WHAT TO WORK ON: Which lines below hold the word "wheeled"? Copy all of them.

[Lines of data]

========================================

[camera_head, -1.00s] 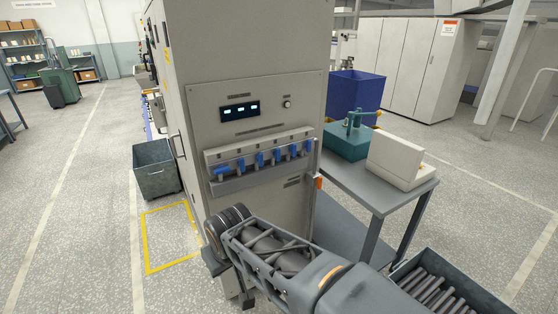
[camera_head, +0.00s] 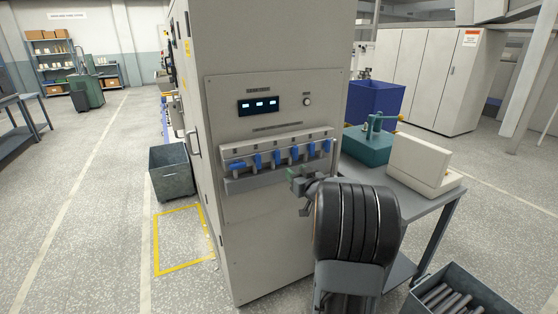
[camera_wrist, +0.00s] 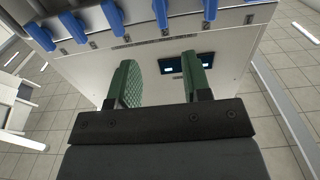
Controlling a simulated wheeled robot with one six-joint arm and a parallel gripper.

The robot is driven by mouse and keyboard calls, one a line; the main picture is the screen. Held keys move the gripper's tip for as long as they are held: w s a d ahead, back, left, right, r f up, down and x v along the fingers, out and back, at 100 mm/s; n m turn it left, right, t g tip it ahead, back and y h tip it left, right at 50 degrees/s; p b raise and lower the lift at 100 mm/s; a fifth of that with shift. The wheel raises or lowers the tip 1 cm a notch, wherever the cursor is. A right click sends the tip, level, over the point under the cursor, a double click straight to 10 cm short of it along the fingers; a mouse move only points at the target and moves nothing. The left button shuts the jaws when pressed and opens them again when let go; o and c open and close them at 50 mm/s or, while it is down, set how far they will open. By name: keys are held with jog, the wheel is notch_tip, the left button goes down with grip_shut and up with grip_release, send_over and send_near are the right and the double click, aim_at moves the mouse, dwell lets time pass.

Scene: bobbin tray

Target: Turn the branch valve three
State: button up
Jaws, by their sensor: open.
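A grey cabinet carries a row of several blue valve handles in the head view. The third handle from the left (camera_head: 276,157) hangs roughly upright; the leftmost handle (camera_head: 236,166) lies more sideways. My gripper (camera_head: 298,176) is just below the right part of the row, partly hidden by my wrist. In the wrist view my gripper (camera_wrist: 160,62) has its two green fingers apart with nothing between them. Several blue handles (camera_wrist: 160,12) show beyond the fingertips along the top edge.
A display (camera_head: 259,105) and a knob (camera_head: 307,101) sit above the row. A grey bench (camera_head: 425,205) with a teal device (camera_head: 367,146) and a beige box (camera_head: 424,165) stands close on the right. A bin of rods (camera_head: 462,298) is at lower right. Left floor is open.

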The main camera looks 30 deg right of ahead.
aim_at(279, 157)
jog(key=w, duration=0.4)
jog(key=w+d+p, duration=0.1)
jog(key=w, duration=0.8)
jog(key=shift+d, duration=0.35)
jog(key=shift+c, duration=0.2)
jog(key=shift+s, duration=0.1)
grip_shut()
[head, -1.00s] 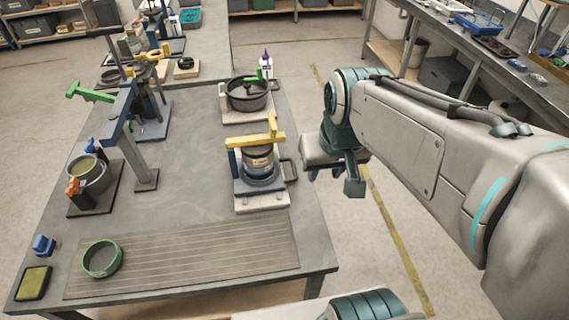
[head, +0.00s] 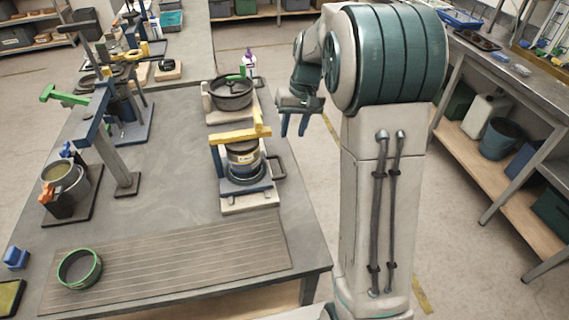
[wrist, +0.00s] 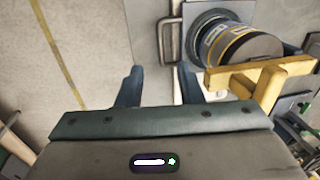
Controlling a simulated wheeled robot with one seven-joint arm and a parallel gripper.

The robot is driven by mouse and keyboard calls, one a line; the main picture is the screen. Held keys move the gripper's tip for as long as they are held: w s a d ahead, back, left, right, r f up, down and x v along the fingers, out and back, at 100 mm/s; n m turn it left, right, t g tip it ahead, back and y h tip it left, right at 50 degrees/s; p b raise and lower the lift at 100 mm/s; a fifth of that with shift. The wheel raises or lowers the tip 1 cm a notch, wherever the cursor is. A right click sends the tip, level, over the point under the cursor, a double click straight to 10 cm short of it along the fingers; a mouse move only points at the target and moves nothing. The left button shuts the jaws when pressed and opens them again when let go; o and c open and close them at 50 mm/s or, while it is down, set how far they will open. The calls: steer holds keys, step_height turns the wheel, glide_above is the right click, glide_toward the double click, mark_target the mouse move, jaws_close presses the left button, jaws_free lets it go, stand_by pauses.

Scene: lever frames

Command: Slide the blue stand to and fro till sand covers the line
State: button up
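The blue stand (head: 246,182) sits on a pale base plate (head: 250,203) at the right edge of the workbench, with a yellow bar (head: 240,135) across its top. A round can (head: 243,153) with a yellow band stands in it; the sand inside and its line cannot be made out. A dark handle (head: 278,167) sticks out from the stand's right side. My gripper (head: 294,128) is open and empty, off the bench edge, beyond and right of the stand. In the wrist view, its two blue fingers (wrist: 158,80) are apart, with the handle (wrist: 167,40) ahead of them, not between them.
A black pot (head: 231,94) on a pale plate stands behind the stand. A slatted mat (head: 175,265) with a green-rimmed ring (head: 79,268) lies in front. A post fixture (head: 110,140) stands to the left. Open floor lies right of the bench.

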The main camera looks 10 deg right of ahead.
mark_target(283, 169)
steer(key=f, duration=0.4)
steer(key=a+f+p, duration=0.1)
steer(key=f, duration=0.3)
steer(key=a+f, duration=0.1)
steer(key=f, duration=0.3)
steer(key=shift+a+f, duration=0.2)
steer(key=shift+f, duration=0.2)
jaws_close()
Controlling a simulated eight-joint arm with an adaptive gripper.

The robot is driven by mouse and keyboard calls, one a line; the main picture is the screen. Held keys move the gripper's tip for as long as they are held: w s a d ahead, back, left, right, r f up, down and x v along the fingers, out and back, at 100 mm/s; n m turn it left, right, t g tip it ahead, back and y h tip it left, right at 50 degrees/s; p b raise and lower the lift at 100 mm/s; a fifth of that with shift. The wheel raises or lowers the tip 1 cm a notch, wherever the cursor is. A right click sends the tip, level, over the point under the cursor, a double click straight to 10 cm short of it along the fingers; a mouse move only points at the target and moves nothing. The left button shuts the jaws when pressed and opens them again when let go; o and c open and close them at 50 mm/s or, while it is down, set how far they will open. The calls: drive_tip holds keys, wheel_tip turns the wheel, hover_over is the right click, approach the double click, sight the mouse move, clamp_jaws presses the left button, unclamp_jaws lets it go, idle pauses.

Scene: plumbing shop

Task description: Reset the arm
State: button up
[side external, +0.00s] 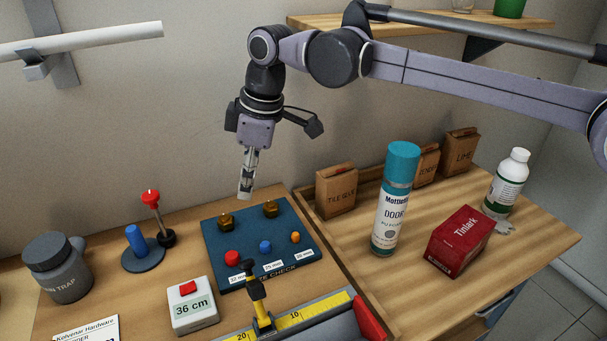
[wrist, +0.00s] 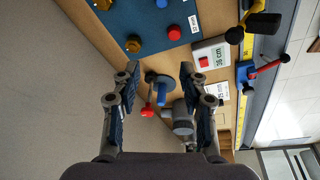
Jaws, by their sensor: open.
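My gripper (side external: 246,188) hangs above the back of the workbench, pointing down, near the back left corner of the blue board (side external: 212,254). In the wrist view my gripper (wrist: 158,76) has its two fingers apart with nothing held between them. The red-knobbed lever (wrist: 148,112) and the blue peg on a round base (wrist: 161,94) show beyond the gap between the fingers. My arm reaches in from the right in the side view.
The board carries brass fittings (side external: 226,221) and coloured knobs (side external: 265,247). A grey trap jar (side external: 58,270) and a 36 cm readout (side external: 193,308) stand left. A spray can (side external: 393,205), red box (side external: 459,241) and white bottle (side external: 507,184) stand right. Air around my gripper is clear.

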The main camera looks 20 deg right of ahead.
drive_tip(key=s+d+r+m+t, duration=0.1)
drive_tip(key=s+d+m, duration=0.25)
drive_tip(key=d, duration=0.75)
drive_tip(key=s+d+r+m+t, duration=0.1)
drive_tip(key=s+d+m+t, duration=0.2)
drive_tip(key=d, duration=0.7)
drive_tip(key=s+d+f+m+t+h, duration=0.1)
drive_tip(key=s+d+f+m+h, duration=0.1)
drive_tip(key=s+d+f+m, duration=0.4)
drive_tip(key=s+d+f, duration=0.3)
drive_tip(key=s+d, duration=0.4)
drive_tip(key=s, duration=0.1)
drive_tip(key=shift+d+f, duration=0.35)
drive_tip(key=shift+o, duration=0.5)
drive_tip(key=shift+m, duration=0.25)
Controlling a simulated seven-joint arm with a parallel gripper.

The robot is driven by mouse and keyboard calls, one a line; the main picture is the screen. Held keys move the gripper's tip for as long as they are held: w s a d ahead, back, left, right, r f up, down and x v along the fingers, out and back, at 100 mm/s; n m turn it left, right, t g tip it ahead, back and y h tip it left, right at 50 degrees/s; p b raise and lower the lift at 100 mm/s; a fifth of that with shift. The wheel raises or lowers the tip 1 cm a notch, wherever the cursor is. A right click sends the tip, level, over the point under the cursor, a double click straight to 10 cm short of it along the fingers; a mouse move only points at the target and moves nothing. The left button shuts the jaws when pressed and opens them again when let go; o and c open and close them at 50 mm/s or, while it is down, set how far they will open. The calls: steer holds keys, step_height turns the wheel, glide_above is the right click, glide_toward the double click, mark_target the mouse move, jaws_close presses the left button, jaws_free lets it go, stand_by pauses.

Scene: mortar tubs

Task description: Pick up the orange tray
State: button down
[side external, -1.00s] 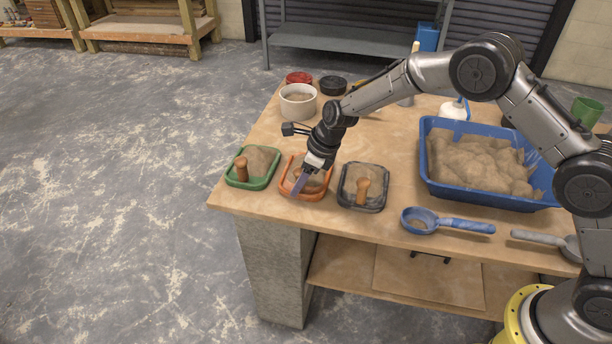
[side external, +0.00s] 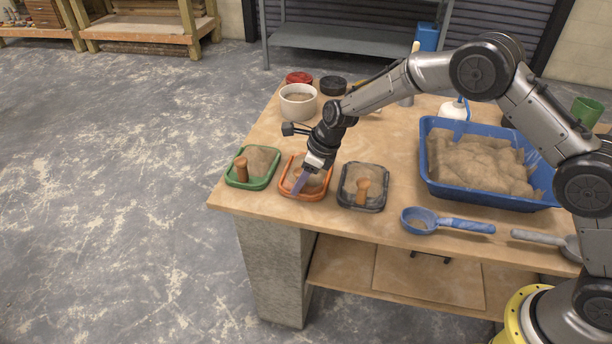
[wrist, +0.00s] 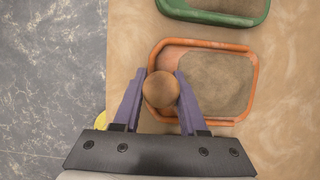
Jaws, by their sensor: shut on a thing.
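The orange tray (side external: 289,185) lies on the wooden table near its front left edge, between a green tray and a dark grey tray. It holds sandy material, and it also shows in the wrist view (wrist: 254,83). A round brown wooden knob (wrist: 161,89) stands at one end of the tray. My gripper (side external: 299,187) reaches down over the orange tray. In the wrist view its two purple fingers (wrist: 155,92) are shut on the knob, one on each side. The tray appears to rest on the table. In the side view my gripper hides the knob.
A green tray (side external: 244,184) stands left of the orange one, and a dark grey tray (side external: 373,207) stands close on its right, both with wooden knobs. A white tub (side external: 298,108) is behind. A blue bin of sand (side external: 440,197) and a blue scoop (side external: 466,226) are to the right.

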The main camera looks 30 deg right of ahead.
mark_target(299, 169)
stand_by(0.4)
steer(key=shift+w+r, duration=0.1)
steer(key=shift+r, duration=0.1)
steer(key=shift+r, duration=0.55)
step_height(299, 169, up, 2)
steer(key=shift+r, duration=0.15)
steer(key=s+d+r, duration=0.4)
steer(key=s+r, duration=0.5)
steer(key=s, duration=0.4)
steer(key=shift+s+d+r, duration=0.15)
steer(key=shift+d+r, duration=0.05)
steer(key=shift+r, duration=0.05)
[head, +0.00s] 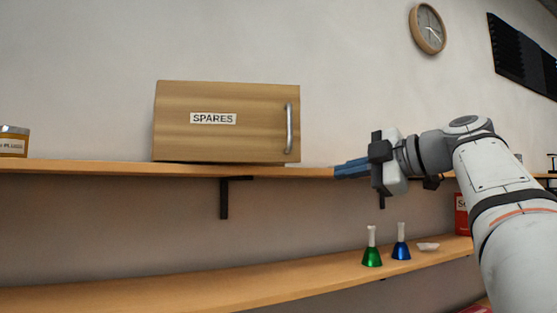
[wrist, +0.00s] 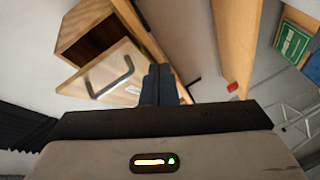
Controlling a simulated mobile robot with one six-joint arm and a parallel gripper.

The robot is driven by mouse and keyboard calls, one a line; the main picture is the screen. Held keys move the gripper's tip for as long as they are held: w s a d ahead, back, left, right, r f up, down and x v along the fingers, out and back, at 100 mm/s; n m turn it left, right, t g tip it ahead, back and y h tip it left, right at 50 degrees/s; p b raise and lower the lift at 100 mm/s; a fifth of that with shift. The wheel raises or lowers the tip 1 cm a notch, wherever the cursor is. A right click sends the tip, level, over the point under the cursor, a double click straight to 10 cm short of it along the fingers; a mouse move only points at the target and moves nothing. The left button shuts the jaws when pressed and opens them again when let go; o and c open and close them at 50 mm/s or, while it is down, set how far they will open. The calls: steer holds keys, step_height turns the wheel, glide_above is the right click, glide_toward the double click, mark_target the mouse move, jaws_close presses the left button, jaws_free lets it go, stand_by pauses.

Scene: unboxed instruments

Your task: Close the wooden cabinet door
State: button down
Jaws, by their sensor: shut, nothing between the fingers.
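The wooden cabinet (head: 228,93) stands on the upper shelf, with its door facing the head view. The door (head: 250,140) has a SPARES label and a grey upright handle (head: 289,128) near its right edge. In the wrist view the door (wrist: 112,72) appears to stand out from the cabinet (wrist: 72,22), with a dark brown area between them; how far it is open is hard to tell. My gripper (head: 338,172) is shut and empty, right of the cabinet near shelf height, apart from the handle. Its blue fingers (wrist: 158,72) show in the wrist view beside the door.
The lower shelf (head: 200,290) holds a green flask (head: 371,250), a blue flask (head: 401,245), a small white dish (head: 428,246) and a red box (head: 461,215).

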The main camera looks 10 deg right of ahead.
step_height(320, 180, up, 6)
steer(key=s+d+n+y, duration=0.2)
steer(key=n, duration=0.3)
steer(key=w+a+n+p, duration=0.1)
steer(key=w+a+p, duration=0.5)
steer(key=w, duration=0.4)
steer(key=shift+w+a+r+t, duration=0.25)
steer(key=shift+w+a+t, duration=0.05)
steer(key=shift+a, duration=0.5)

========================================

FULL ANSWER:
Controlling a simulated wheeled robot with one six-joint arm and a parallel gripper.
Controlling a simulated wheeled robot with one seven-joint arm and a parallel gripper.

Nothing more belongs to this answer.